=== Records provided ===

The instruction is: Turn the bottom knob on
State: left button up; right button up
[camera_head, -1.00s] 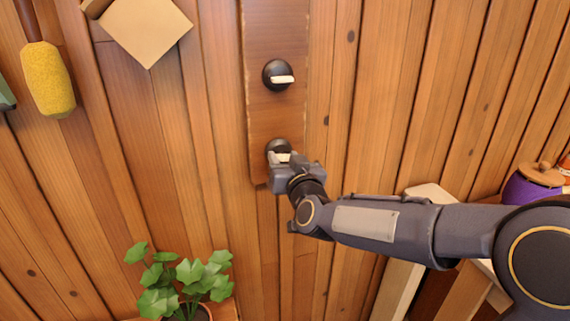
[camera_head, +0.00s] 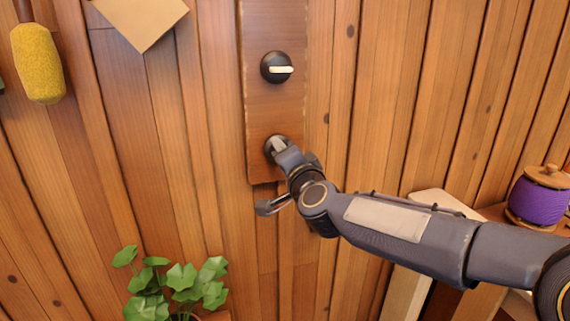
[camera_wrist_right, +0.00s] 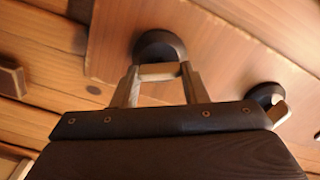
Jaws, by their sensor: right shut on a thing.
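The bottom knob (camera_head: 269,145) is a round black knob on a vertical wooden board, partly hidden behind my right gripper (camera_head: 281,147). In the right wrist view, the two fingers of my right gripper (camera_wrist_right: 165,88) are shut on the pale grip bar of the bottom knob (camera_wrist_right: 161,48), one finger at each side. The upper knob (camera_head: 277,68) is black with a pale bar lying nearly level; it also shows at the right of the wrist view (camera_wrist_right: 265,93). My left gripper is not in view.
The knob board (camera_head: 256,105) is fixed to a wooden plank wall. A leafy plant (camera_head: 175,285) stands below left. A yellow brush-like thing (camera_head: 39,63) and a tan square (camera_head: 142,18) hang at upper left. A purple spool (camera_head: 540,198) stands at right.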

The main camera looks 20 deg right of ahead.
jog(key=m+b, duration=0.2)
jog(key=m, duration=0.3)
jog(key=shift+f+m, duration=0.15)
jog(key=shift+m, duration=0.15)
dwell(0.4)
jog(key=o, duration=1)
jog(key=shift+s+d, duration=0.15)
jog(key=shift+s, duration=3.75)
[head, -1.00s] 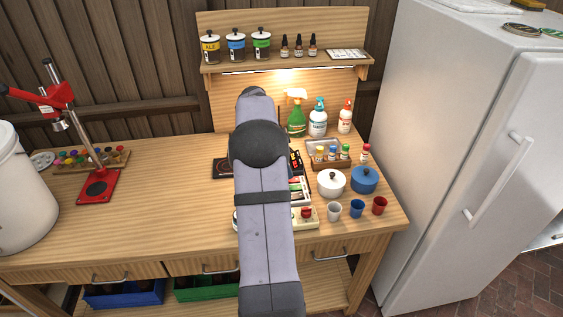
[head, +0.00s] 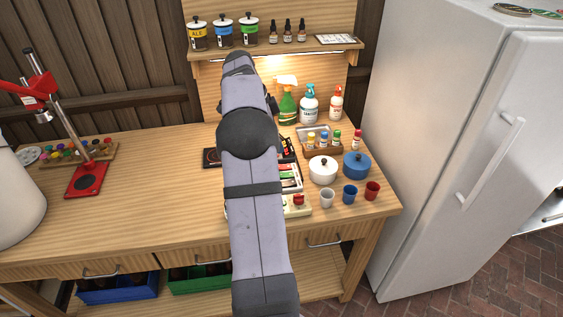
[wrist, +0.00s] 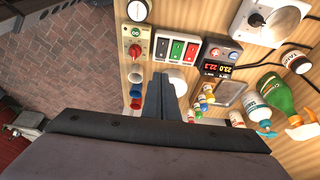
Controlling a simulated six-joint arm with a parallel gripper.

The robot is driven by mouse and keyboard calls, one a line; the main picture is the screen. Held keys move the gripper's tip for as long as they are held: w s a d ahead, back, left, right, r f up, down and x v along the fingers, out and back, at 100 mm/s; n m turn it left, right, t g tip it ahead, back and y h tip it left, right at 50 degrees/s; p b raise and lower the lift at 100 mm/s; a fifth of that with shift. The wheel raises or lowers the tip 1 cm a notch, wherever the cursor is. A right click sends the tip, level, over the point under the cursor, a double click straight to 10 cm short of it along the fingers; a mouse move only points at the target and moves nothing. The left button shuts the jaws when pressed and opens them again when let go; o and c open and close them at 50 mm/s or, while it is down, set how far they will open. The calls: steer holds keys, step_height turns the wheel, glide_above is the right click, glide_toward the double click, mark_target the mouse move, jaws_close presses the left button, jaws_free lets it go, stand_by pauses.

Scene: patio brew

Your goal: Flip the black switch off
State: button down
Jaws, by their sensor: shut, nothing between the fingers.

===

• Prompt
Please leave out the pictures while you copy exactly the lines from the one containing "[wrist, +0.00s]" through the end of the records.

• Response below
[wrist, +0.00s] 
Controlling a simulated six-joint arm with a parallel gripper.

The robot is driven by mouse and keyboard calls, one a line; the main picture is the screen. Held keys move the gripper's tip for as long as they are held: w s a d ahead, back, left, right, r f up, down and x v along the fingers, out and back, at 100 mm/s; n m turn it left, right, t g tip it ahead, back and y h tip it left, right at 50 degrees/s; p b raise and lower the lift at 100 mm/s; a fifth of that with shift. The wheel raises or lowers the tip 1 cm a notch, wherever the cursor is. A right click sends the tip, level, over the point under the cursor, a double click straight to 10 cm short of it along the fingers; a mouse move only points at the target and moves nothing. The left button shuts the jaws when pressed and opens them again when let go; o and c open and close them at 50 mm/s or, while it is down, set how far they will open. The calls: steer holds keys, step_height turns the wheel, glide_above is the right click, glide_toward the double click, mark_target the mouse move, jaws_close presses the left button, jaws_free lets it go, stand_by pauses.

Scene: patio brew

Your goal: Flip the black switch off
State: button down
Jaws, by their sensor: shut, nothing between the fingers.

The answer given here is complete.